## Given request
Where a line contains the word "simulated", copy that line in full.

## Records provided
>> BEGIN

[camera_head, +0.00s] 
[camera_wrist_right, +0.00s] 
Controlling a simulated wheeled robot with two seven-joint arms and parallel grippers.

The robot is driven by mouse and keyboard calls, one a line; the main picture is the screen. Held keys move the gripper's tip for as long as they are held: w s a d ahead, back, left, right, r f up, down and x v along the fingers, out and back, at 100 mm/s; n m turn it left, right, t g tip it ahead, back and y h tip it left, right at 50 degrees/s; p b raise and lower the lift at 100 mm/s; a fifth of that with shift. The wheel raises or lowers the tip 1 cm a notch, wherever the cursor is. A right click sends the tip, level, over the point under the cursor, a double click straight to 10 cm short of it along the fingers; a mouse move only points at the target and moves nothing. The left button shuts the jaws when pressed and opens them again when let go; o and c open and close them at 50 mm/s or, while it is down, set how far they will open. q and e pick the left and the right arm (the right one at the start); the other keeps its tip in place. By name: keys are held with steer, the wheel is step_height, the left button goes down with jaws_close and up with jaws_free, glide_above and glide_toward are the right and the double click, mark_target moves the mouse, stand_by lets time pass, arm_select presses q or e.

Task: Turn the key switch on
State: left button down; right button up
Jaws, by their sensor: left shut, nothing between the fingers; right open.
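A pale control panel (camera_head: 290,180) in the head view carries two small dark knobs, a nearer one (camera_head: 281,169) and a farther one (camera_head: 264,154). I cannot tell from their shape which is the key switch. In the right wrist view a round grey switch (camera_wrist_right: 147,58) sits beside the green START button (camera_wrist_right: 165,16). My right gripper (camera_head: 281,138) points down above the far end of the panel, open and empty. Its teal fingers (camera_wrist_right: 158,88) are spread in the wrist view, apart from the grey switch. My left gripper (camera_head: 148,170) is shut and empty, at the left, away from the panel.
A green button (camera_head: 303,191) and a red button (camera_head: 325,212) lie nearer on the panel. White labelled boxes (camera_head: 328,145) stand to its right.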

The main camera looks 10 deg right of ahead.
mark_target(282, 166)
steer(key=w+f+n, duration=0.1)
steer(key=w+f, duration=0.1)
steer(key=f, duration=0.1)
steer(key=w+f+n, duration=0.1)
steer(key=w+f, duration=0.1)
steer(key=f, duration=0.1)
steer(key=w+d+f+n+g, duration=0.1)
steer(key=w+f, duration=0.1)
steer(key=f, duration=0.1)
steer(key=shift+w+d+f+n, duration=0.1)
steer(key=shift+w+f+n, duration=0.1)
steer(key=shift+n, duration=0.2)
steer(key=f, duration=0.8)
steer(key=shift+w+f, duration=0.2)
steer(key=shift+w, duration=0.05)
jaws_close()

>> END
>> BEGIN

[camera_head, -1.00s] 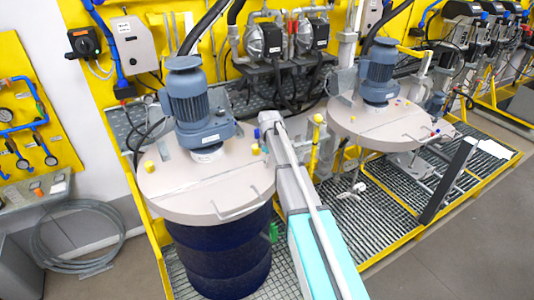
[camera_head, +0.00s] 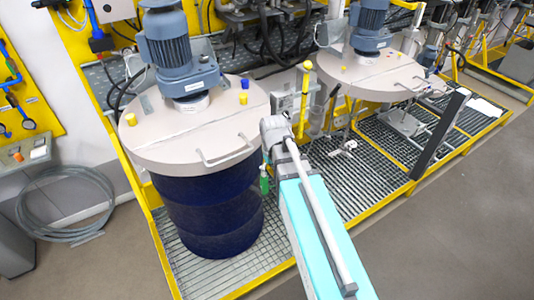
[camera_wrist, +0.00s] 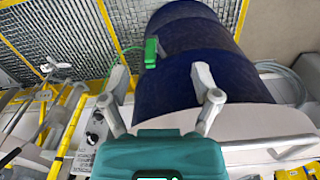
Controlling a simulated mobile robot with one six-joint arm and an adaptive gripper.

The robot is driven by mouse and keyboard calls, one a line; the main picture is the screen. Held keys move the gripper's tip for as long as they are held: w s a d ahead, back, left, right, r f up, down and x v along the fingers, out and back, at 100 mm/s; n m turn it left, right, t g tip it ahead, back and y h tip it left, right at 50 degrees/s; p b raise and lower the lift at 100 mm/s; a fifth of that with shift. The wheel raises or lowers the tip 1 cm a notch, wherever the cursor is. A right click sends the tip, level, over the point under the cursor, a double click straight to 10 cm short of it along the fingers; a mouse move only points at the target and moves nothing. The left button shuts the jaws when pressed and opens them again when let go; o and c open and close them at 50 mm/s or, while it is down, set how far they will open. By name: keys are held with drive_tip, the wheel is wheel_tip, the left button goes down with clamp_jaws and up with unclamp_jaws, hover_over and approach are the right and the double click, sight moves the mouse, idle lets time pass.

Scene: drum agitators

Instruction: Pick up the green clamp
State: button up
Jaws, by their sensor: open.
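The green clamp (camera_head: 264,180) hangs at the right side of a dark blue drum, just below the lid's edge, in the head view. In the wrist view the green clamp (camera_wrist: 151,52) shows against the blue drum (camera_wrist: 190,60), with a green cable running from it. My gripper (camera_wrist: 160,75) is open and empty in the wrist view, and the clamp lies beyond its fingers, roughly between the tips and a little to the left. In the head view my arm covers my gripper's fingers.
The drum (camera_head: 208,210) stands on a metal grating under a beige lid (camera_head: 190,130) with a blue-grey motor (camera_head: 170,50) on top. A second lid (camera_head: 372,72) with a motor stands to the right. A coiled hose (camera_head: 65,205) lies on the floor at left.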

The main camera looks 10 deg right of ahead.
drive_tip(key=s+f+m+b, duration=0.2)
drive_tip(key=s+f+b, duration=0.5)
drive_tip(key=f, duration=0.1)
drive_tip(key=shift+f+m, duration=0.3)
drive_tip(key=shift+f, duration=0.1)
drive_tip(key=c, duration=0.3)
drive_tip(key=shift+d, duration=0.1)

>> END

## Expected answer
Controlling a simulated wheeled robot with two seven-joint arms and parallel grippers.
Controlling a simulated mobile robot with one six-joint arm and an adaptive gripper.

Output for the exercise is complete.